A block of data

------------------------------------------------------------------------

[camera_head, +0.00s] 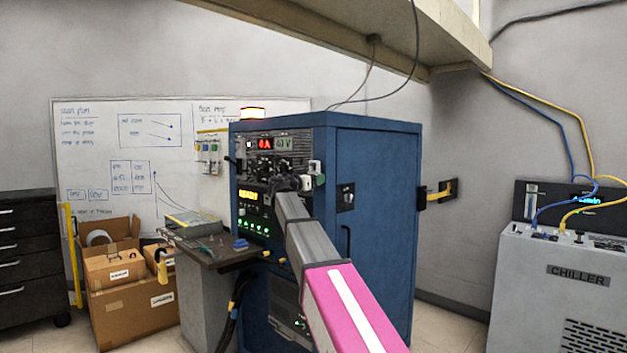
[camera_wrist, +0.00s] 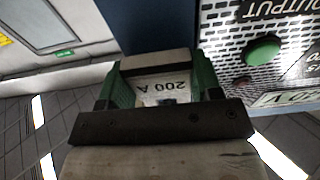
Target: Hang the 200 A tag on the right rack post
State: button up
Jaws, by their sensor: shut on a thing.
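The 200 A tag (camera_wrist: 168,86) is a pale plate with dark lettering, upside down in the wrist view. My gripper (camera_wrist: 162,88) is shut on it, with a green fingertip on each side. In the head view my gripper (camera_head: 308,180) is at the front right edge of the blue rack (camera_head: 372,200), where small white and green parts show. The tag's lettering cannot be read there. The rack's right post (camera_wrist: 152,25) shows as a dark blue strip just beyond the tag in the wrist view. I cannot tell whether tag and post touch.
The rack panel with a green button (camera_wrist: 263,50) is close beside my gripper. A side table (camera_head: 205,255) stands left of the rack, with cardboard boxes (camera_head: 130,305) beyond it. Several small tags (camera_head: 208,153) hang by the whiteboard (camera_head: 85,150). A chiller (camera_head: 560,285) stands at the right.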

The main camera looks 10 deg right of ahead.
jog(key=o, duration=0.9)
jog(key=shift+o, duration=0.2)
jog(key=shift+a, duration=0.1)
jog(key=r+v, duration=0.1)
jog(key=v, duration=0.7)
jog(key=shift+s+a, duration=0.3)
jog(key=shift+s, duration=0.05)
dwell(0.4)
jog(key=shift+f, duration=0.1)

------------------------------------------------------------------------

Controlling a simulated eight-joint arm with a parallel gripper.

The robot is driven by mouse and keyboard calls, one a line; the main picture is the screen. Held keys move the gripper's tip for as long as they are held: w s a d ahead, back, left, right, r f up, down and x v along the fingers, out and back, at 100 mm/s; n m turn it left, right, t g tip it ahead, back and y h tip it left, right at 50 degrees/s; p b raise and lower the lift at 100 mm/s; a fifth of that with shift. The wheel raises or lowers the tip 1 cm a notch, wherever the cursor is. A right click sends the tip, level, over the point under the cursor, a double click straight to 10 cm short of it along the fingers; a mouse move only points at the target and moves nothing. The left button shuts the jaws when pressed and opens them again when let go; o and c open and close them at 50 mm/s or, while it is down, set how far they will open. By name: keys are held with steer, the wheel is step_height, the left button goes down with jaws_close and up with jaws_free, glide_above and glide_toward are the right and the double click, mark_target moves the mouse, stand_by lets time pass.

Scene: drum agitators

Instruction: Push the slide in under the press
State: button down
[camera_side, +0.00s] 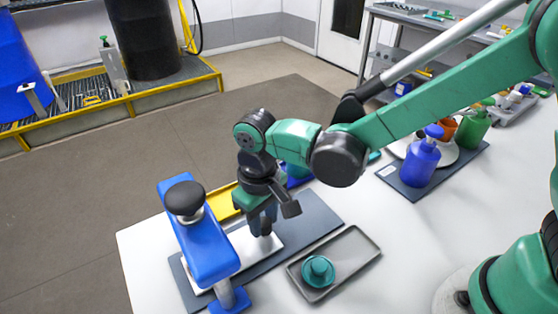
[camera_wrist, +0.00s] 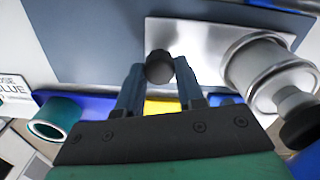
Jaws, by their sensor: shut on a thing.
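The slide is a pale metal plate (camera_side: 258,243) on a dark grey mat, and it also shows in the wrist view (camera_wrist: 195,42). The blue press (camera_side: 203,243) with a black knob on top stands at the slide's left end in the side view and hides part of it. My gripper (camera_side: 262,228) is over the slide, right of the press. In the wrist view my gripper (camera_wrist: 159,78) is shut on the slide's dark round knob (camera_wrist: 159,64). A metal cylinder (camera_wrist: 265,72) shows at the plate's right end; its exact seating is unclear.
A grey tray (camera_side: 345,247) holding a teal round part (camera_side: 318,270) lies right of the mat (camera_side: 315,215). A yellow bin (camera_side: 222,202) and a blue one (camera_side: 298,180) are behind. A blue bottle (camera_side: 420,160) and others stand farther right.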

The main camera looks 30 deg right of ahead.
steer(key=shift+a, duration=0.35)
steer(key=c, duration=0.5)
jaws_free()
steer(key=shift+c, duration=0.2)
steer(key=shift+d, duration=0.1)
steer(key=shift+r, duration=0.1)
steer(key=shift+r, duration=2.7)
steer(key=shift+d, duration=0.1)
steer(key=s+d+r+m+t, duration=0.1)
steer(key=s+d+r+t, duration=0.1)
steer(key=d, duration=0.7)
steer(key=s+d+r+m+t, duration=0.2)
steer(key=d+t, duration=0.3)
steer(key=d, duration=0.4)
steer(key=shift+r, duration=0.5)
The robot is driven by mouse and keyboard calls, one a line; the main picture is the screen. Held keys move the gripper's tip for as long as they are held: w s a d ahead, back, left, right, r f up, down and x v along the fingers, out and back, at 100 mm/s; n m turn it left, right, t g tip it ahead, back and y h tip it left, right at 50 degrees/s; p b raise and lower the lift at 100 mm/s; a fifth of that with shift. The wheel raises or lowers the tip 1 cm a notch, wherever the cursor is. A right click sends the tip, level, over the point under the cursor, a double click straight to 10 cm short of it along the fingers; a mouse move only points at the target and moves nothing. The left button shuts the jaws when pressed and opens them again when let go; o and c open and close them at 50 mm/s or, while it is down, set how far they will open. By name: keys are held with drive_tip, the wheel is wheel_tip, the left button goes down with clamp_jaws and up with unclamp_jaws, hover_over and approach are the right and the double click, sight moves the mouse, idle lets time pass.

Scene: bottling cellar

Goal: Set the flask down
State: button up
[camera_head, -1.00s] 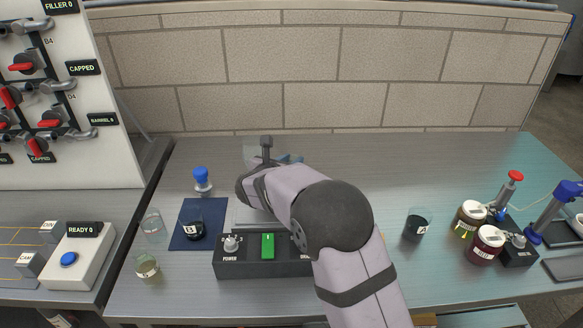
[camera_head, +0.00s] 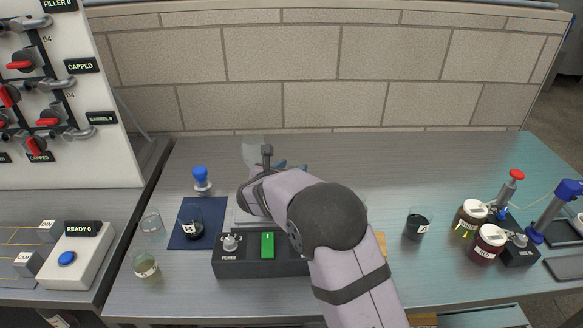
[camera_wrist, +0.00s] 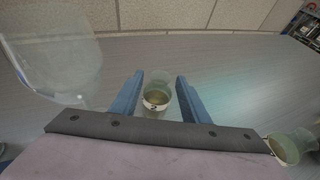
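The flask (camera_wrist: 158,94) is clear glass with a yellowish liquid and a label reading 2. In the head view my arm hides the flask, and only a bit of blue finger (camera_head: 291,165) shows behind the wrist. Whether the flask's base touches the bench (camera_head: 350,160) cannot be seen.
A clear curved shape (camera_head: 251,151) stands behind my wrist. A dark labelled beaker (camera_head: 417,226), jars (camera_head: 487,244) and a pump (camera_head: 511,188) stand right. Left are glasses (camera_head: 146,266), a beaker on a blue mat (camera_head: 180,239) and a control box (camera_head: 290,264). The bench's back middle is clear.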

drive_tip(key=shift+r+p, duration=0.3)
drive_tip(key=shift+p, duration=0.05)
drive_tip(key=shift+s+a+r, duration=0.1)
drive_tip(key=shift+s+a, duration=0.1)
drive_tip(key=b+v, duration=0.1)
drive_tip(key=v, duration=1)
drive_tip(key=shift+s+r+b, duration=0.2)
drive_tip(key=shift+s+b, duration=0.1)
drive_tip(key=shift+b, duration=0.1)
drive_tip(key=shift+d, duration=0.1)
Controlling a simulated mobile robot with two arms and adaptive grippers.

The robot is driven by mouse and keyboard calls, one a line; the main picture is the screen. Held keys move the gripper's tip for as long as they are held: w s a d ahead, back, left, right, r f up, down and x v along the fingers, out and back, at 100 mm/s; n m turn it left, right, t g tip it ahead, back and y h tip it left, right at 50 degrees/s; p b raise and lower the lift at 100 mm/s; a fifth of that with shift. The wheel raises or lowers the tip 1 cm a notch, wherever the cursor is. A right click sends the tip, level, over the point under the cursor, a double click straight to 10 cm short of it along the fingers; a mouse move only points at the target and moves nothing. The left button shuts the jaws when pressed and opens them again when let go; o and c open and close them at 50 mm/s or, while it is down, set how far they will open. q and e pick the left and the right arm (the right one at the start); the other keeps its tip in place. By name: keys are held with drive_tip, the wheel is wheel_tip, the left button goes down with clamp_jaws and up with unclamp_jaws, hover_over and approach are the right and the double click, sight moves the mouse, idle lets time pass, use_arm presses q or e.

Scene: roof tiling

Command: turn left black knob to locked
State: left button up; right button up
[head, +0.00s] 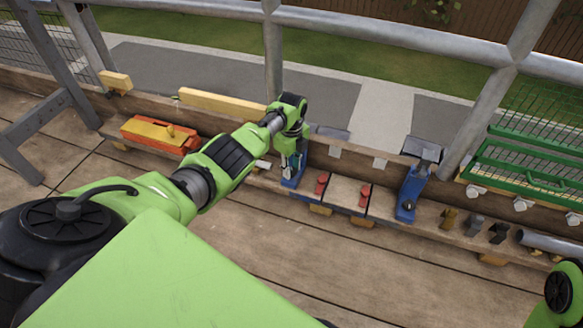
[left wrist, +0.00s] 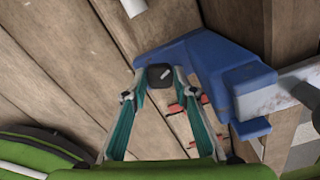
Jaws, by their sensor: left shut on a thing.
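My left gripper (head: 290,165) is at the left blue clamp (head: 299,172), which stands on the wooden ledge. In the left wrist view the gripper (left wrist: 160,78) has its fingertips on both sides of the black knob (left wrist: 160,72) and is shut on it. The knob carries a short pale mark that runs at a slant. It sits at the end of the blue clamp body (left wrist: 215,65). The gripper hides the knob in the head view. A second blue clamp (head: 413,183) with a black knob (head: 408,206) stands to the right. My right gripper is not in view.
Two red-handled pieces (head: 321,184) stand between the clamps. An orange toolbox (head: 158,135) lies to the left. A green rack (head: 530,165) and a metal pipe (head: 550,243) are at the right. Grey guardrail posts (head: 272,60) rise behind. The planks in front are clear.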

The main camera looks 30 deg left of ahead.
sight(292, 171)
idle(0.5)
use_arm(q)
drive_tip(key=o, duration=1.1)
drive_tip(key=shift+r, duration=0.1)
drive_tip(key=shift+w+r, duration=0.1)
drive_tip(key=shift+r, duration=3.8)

------------------------------------------------------------------------

* [Exercise]: Show all lines in the entries above where the string "Scene" appears.

* [Final answer]:
Scene: drum agitators
Scene: bottling cellar
Scene: roof tiling

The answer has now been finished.